A morte de mainha foi uma traição. Com esse tipo de morte você não se relaciona. Esse é o preciso tipo de ir que torna a morte, para aqueles que sobram, uma negação do que se entende como natural. Nem morte morrida, nem morte matada. Morte traída.
Porém, se a vida estava difícil, ela piora de um jeito inesperado, pois logo nesse início de livro a mãe de Amanda morre, atropelada, deixando a guarda a única filha nas mãos da avó. Isso acontece logo no segundo capítulo do livro, e a partir daí a coisa vai só ladeira abaixo.
Apesar do livro parecer um relato distante, ele se passa agora, em 2005. Acho que no meu imaginário eu pensava em algo se passando ali no começo do século XX, mas o que o livro mostra é que esse tipo de coisa ainda infelizmente é muito atual nos vilarejos dos sertões desse país. Um local onde não apenas o fervor religioso é o que muitas pessoas só tem para se apegar, como ainda existe muita violência doméstica, homofobia, miséria e atraso.
Mainha vivia tão ocupada, sempre com cara de quem vai gritar a qualquer instante, mas nunca grita. Engole, faz descer pela garganta e morar na barriga. Depois reclama de dor no estômago. Porque já estava treinada para deixar queimar o interior com as reticências e jamais expulsar o que seria inconveniente para os outros.
Mesmo tendo uma escrita muito realista, mostrando o mundo como é em sua maneira nua e crua, existem diversas partes onde Jarid mostra uma poética dela, recheado do delicioso linguajar nordestino, com trechos que tocam no fundo da nossa alma, usando as palavras com aquela maestria que apenas os grandes autores de cordéis conseguem fazer. Jarid Arraes é essa autora que consegue unir o melhor dos mundos de uma novelista com seu talento único como cordelista, enchendo o livro de trechos profundos ao mesmo tempo que nos esfrega essa realidade que achamos que não existe nos dias de hoje.

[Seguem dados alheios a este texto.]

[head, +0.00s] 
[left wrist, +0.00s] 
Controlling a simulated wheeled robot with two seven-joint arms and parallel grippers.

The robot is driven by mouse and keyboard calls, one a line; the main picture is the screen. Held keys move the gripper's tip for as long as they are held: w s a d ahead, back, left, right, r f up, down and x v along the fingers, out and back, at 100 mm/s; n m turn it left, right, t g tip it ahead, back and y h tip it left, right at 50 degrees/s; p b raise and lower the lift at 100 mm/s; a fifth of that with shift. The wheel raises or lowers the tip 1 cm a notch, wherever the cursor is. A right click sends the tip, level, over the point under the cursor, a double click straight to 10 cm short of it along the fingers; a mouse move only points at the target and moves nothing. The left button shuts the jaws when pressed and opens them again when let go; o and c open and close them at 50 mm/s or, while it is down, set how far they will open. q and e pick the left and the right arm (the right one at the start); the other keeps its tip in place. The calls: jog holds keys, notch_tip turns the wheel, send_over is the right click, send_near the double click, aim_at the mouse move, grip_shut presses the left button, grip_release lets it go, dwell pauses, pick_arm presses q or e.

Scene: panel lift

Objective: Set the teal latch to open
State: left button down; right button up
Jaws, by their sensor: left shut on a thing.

Outra coisa que o livro escancara é a fragilidade das mulheres. Por terem protagonistas apenas femininas, percebemos o quão cruéis são as escolhas que elas são obrigadas a tomar por estarem todas imersas em um mundo profundamente machista e patriarcal. São mulheres que não separam de maridos alcoólatras e violentos, pais ausentes, a religião usada como doutrinação patriarcal, e todo tipo de perseguição e abusos retratados.
Quero ser outro tipo de gente, um tipo que ninguém consegue trancar no escuro, nem forçar a tirar a roupa, e eu já vivo tão acostumada a isso, como é que se acostuma a esse tipo de coisa? Por que eu não grito? A vizinha dona do galo com certeza ia escutar. Mas eu só choro.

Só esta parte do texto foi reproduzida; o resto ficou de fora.